Module `Fehu.Gae`

Generalized Advantage Estimation.

Correctly handles the distinction between terminated and truncated episodes. On termination, the bootstrap value is zero. On truncation, the bootstrap value comes from next_values.

GAE

val compute : 
  rewards:float array ->
  values:float array ->
  terminated:bool array ->
  truncated:bool array ->
  next_values:float array ->
  gamma:float ->
  lambda:float ->
  float array * float array

compute ~rewards ~values ~terminated ~truncated ~next_values ~gamma ~lambda is (advantages, returns).

next_values.(t) is V(s_{t+1

}

). When terminated.(t) is true, the bootstrap value is zero and the GAE trace resets. When truncated.(t) is true, the bootstrap value is next_values.(t) and the trace resets for the new episode. Otherwise, continuation uses the next step's value.

Raises Invalid_argument if array lengths differ.

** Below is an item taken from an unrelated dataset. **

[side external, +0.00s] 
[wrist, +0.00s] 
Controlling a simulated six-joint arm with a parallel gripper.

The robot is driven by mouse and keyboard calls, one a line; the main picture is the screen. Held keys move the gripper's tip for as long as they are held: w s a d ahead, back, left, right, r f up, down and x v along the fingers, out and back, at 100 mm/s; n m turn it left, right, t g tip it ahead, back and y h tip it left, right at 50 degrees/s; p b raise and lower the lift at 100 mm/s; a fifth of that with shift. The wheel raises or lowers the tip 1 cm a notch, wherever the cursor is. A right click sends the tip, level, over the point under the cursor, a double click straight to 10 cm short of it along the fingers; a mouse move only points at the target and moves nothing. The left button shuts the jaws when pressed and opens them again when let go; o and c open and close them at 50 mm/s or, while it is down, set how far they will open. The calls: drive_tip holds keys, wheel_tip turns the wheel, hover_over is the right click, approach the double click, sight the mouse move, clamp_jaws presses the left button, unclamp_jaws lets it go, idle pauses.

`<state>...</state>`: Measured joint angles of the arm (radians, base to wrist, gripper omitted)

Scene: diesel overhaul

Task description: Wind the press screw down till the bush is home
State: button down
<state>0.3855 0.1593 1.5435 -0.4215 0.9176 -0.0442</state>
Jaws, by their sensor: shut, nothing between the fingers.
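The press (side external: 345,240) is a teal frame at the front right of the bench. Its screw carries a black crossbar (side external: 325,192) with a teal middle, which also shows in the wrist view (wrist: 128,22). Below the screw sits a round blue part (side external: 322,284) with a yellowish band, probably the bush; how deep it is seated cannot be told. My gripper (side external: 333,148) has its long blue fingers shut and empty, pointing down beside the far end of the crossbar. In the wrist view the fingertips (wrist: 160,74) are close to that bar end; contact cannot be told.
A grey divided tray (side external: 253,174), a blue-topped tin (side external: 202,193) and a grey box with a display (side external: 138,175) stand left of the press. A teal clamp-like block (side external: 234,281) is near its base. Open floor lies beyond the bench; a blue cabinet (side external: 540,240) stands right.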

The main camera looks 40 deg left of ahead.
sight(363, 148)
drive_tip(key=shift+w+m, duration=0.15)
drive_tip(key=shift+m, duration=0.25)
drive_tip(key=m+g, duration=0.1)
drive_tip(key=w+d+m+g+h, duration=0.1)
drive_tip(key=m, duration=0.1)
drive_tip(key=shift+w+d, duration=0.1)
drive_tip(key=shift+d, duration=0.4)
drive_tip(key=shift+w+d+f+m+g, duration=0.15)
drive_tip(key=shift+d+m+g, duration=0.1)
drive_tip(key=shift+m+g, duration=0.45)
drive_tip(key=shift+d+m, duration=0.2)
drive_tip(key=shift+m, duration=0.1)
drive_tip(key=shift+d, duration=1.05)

val compute_from_values : 
  rewards:float array ->
  values:float array ->
  terminated:bool array ->
  truncated:bool array ->
  last_value:float ->
  gamma:float ->
  lambda:float ->
  float array * float array

compute_from_values ~rewards ~values ~terminated ~truncated ~last_value ~gamma ~lambda is (advantages, returns).

Convenience wrapper around compute that builds next_values from values and last_value: next_values.(t) = values.(t+1) for t < n-1, and next_values.(n-1) = last_value.

Raises Invalid_argument if array lengths differ.

Monte Carlo returns

val returns : 
  rewards:float array ->
  terminated:bool array ->
  truncated:bool array ->
  gamma:float ->
  float array

returns ~rewards ~terminated ~truncated ~gamma computes discounted cumulative returns. The accumulation resets at terminal or truncated states.

Normalization

val normalize : ?eps:float -> float array -> float array

normalize arr is a copy of arr with zero mean and unit variance. eps (default 1e-8) prevents division by zero.